Pages

26.10.11

Like a Phoenix

     The beginning of the day... Was not very good. I went to the place and I'm glad I went early. It was busy. Kim said that what it was like today, was it being not being busy. Anyway... I went. I spoke to the person I had to. There is so much red tape and "necessary" forms and information. It's mind boggling that it is so easy to have the taxes taken out of my (then) paycheck, but when I (or anyone else) needs the assistance, they seem like they want your first born! 

      So, I have thirty days to send in the rest of the information that the case worker needs. Mind you, the paper that was sent to me didn't say anything about needing this and that or a vial of my blood (the blood is an exaggeration of course). I would have been more prepared if these requirements were stated. 

      How... How on Earth is it possible that someone can be on public assistance and drive around in a new and expensive car? Can someone explain this to me please? Maybe this is the hater in me, but if you can afford the expensive car payment... Why can't you afford food? I probably need to shut up, because as a firm believer in Karma, I don't want my bitterness to some how effect my future. 

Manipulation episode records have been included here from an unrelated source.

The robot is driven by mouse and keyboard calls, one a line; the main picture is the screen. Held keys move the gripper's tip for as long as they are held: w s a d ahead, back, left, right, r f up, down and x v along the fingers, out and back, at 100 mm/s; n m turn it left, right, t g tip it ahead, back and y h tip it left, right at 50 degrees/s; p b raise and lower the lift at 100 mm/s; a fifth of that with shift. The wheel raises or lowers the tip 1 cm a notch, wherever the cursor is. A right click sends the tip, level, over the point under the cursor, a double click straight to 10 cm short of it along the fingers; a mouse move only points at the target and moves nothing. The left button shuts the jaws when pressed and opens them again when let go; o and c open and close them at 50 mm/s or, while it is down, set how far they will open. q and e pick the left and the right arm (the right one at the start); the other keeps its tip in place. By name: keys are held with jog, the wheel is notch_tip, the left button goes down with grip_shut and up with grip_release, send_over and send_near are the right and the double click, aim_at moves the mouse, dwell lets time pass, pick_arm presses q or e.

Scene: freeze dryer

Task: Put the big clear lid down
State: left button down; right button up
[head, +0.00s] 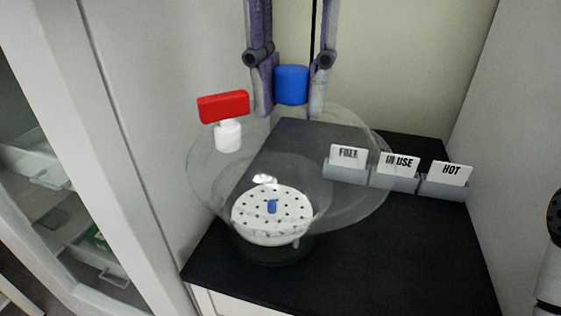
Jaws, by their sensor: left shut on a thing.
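The big clear lid (345,212) is a wide see-through bowl shape with a blue knob (292,85) at its top. My left gripper (291,98) comes down from the top of the head view and is shut on the blue knob, one finger on each side. The lid's rim overlaps a white plate with small holes and a blue middle piece (272,205), which sits on a round dark base (268,250). Whether the lid touches anything below is hard to tell. My right gripper is not in view.
A red handle (223,106) on a white stem stands by the lid's left side. Grey holders with cards, including "IN USE" (398,165) and "HOT" (450,172), stand right of the plate. The black top (400,255) is clear at front right. Walls close both sides.

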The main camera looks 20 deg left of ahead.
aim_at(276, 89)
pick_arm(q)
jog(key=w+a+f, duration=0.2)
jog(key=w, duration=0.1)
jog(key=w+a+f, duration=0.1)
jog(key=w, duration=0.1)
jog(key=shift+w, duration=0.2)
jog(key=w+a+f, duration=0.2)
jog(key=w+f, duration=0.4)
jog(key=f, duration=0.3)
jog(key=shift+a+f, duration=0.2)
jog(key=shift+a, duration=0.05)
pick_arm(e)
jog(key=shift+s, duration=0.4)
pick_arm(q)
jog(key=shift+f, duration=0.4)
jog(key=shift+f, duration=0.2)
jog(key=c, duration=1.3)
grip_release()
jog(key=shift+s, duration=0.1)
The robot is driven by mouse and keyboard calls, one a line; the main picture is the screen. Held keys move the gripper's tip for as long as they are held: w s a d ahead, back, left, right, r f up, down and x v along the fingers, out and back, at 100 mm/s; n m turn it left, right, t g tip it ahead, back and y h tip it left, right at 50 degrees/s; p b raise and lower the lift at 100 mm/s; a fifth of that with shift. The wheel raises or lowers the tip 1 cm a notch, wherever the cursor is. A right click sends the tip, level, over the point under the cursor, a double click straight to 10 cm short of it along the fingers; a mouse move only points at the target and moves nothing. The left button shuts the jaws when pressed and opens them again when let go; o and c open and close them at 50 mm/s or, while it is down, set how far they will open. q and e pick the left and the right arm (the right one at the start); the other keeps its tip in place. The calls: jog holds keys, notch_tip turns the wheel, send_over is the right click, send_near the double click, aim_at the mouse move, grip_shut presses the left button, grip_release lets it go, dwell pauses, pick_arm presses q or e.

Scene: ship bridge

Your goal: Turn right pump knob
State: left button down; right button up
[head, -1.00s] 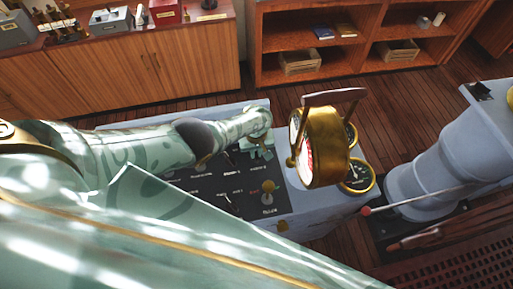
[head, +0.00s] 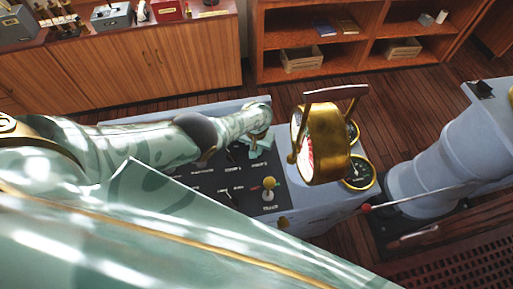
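A black control panel (head: 235,197) with white lettering and several small switches lies on top of a pale grey console. One brass-topped knob (head: 269,184) stands near the panel's lower right corner. Another brass knob (head: 284,222) shows at the console's near edge. My left arm reaches across the panel from the left. My left gripper (head: 258,147) points down at the panel's upper right part. A small brass-coloured patch shows at its fingers, but whether they are shut on a knob I cannot tell. Which knob is the right pump knob is not readable. My right gripper is out of view.
A large brass engine telegraph (head: 327,142) with a handle stands right of the panel, close to my left gripper. A grey pedestal (head: 440,165) with a red-tipped lever (head: 367,208) stands further right. Wooden shelves (head: 325,45) line the back.

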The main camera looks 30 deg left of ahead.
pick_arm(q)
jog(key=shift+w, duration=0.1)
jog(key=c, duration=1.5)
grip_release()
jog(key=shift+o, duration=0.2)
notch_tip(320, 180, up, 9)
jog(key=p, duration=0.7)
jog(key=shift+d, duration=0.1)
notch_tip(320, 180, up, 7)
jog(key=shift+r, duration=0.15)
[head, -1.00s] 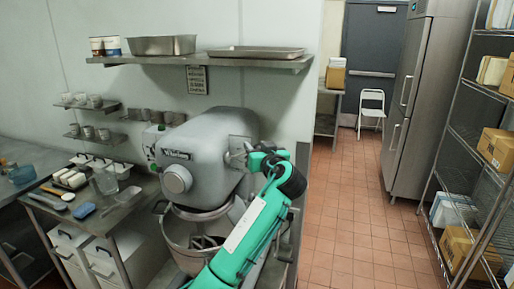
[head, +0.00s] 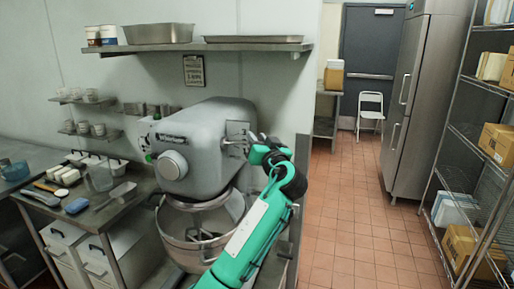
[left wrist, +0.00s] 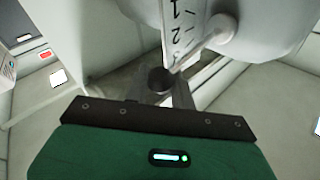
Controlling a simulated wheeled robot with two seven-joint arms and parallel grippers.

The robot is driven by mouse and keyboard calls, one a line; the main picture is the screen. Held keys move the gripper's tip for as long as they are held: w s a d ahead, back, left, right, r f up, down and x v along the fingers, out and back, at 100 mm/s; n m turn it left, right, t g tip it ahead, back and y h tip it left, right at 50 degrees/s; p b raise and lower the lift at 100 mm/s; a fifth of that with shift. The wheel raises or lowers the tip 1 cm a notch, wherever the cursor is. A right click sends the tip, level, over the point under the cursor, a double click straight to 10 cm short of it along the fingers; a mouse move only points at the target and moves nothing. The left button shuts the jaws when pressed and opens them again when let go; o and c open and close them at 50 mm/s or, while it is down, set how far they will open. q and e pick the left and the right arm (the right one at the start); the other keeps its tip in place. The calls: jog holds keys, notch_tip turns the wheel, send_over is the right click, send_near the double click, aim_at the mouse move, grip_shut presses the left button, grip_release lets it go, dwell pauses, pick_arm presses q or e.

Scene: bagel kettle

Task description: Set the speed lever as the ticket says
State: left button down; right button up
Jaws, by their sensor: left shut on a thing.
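A large grey mixer (head: 205,140) stands in the middle of the head view, with a steel bowl (head: 190,240) below its head. The speed scale (left wrist: 178,22) is a pale plate with the marks 1 and 2 in the left wrist view. My left gripper (left wrist: 161,84) is shut on that knob; in the head view the gripper (head: 238,142) is at the mixer's right side. My right gripper is not in view.
A framed notice (head: 194,70) hangs under the wall shelf (head: 225,47); its text is too small to read. A side table at the left holds tubs, a jug and a scoop. The tiled floor (head: 340,200) to the right is clear, with a wire rack (head: 465,170) beyond.

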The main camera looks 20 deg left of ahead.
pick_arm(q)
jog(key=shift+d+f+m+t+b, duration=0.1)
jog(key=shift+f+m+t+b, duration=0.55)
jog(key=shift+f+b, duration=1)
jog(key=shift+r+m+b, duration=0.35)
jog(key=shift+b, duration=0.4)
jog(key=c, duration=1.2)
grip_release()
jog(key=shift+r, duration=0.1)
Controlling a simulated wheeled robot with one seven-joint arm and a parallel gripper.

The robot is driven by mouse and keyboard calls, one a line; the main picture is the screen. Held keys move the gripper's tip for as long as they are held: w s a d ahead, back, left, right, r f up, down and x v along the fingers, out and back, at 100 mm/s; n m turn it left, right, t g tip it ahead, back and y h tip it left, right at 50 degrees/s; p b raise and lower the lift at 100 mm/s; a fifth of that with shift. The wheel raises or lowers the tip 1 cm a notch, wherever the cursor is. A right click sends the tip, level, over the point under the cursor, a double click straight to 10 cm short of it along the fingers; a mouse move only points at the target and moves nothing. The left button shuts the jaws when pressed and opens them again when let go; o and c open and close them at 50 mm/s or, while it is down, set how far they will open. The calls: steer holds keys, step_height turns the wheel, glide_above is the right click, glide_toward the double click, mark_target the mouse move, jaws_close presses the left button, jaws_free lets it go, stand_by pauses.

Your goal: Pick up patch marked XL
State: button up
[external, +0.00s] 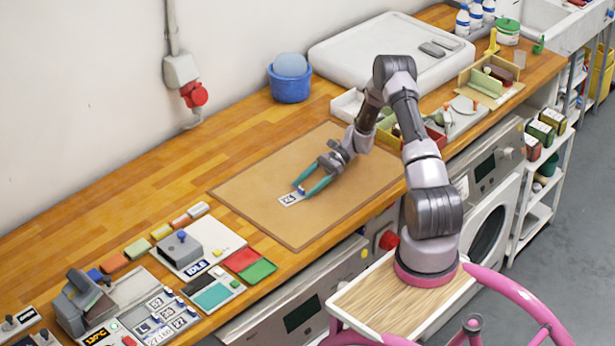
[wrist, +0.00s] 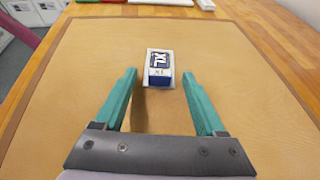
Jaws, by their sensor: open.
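The patch marked XL (wrist: 160,62) lies on the brown mat (external: 235,193), a small white piece with dark blue lettering and a blue block-like part at its near end. It also shows in the external view (external: 287,200), partly beside my fingers. My gripper (external: 308,190) is open, with two teal fingers low over the mat. In the wrist view my gripper (wrist: 160,73) has the patch centred between its fingertips, mostly just beyond them. Nothing is held between the fingers.
Left of the mat stand a grey device on a white board (external: 205,250), red and green cards (external: 258,270) and several marked patches (external: 165,315). A blue tub (external: 290,85) stands near the wall. The mat around the patch is clear.

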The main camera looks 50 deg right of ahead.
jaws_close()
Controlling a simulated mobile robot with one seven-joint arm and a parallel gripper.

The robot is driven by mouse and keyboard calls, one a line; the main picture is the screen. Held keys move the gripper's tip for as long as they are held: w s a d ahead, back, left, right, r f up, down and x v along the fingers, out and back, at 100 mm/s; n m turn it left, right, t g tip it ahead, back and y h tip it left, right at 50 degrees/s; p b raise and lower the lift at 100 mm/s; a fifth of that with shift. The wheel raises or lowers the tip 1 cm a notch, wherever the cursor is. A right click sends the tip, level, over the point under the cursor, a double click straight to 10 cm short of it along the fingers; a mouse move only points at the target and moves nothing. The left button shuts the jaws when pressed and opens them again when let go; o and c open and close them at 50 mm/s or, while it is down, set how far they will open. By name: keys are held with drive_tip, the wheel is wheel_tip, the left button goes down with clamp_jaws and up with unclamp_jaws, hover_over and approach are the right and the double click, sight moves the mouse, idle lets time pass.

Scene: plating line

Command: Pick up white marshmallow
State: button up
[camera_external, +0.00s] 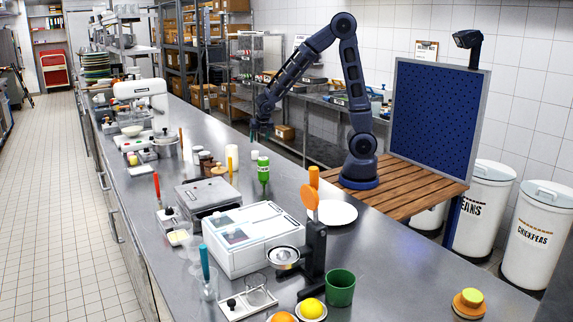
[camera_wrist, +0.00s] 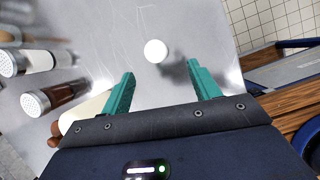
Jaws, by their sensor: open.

     I did get a call back for a part time job on Friday. I procrastinated (a horrible habit of mine) and finally just called the HR lady back. I had to leave a message for her because she wasn't in the office yet. I had told her that I would be out all day, but for her to please call me. She did! I was so afraid that I had blown my chance at that place, because it did take me so long to return the phone call. So, I've got to call her tomorrow at 1p, because that is when she will be in the office. You better believe that my butt will be on the phone promptly at 1p dialing her number. Let us keep our fingers crossed.

     I think the possibility of getting a new job (fingers crossed!) and spending time with my family, it brought me out of my post place funk. I just have to remember that this isn't a defining moment in my life. I cannot let this break me. I've got a great number of people, near and far, who support me. It is these people who hear the whining and the self-depreciating comments I make about myself. I guess I need to keep them in mind. Things can always be worse... Right?

     On a happier note:

   I am in love with Karmin. They are a YouTube sensation. Amy has such a beautiful voice. Sometimes, I think that their versions are better than the original songs! Now, I love Adele, but... Really? Karmin's version of Adele's songs are just incredible. Perhaps this can be attributed to my good mood?